| To play devil's advocate: ------------------------------ > As a senior engineer she was in a mentor role. Being in a mentor role does not mean you have to right to mentor. Assuming you have a superior position, and deciding to use it to explain something obvious to someone else as "educating" them is not a good social interaction for the other person, and may make them feel trapped and uncomfortable. The author never said the junior developer expressed interest in mentorship, merely that "this teammate seemed to be benefiting from it." Not willing engaged, but "benefiting." Without context, it is imaginable that said mentoree didn't want these interactions or this relationship and the author never identified this social cue. > I don't think that directly communicating a relevant fact - that trans is not a gender - to someone contributing to a survey intended to collect data about marginalized people is the same as expecting her peers to walk on egg shells. That's just asking them to get their facts straight. The article starts by complaining about "drive-by issue comments", then described opening what might be considered a drive-by issue. That could be construed as contradictory. Moreover, said issue may be construed as a (company-)public dressing-down. A developer came though and, in a public manner observable by all their peers, informed another that they were not being sensitive enough. It's reasonable, I think, to be upset in that context. > A simple one-on-one conversation probably could have resolved that situation very easily, but GH management seems in this case to have insulated that person from learning from their mistake The author could have initiated such a conversation herself in lieu of the issue. ------------------------------ My point is that a lot of things are a matter of perception, and one person's is seldom the whole story. Caroline clearly had a bad go of it at GitHub, that isn't deniable. But individuals' perceptions are fickle things, and it is seldom the case that any one tells the whole story. |
Exactly. For what we know, the junior could have actively complained to the manager (wrongly or rightly) about her mentoring. OTOH the junior dev might have appreciated it. We can't say for sure.

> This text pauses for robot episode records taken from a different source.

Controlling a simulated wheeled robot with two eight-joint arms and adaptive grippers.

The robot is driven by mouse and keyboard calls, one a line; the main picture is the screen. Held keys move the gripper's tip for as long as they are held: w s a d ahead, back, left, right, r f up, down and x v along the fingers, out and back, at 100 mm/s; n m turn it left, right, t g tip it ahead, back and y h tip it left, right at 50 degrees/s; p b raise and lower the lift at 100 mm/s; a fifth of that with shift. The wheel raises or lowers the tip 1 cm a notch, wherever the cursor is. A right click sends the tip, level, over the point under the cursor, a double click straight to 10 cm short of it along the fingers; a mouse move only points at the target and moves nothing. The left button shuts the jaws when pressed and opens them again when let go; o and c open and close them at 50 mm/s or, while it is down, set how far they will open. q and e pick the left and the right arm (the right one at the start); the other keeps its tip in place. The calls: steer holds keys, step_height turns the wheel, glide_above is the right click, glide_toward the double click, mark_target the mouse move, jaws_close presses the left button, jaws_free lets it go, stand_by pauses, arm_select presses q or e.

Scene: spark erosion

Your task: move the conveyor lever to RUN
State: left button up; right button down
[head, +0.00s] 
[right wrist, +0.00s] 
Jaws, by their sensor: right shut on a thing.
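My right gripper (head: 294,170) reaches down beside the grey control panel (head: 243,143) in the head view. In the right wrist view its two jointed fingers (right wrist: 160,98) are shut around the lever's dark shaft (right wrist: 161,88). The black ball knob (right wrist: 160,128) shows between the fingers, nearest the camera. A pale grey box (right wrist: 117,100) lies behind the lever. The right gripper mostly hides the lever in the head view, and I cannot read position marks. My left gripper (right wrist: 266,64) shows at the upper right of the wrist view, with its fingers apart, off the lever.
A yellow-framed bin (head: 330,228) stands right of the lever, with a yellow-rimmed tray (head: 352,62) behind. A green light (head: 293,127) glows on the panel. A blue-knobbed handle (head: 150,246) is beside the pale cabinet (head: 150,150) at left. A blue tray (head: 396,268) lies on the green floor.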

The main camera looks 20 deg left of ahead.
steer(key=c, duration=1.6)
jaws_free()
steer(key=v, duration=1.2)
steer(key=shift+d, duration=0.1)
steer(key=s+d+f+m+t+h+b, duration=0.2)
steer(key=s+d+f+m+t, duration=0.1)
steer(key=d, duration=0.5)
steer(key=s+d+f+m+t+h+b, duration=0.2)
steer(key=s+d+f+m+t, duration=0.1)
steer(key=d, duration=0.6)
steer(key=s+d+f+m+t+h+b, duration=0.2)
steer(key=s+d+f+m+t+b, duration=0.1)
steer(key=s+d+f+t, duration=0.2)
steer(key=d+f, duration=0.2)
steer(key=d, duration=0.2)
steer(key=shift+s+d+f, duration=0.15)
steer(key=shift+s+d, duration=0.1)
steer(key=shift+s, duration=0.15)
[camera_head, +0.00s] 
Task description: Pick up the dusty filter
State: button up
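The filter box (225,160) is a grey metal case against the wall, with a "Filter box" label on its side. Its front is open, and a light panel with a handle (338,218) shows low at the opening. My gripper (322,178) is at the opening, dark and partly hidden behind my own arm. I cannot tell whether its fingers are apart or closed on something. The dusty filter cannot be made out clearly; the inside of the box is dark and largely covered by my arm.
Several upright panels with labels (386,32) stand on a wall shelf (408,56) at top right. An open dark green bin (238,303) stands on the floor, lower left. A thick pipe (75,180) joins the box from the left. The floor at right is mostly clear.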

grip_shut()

Some people (myself included) prefer to get a general direction and then later to come back for further questions. Too much information in a short amount of time can be overwhelming, I need some time to absorb and read it up in the internet. A few keywords might be good enough to get someone going and figure it out themselves.
"learn at her own pace, without any pressure from you." This really sounds as if the manager had the junior dev's best interest in mind. I don't see how the manager said this to get back at Caroline, as was kind of implied in the article.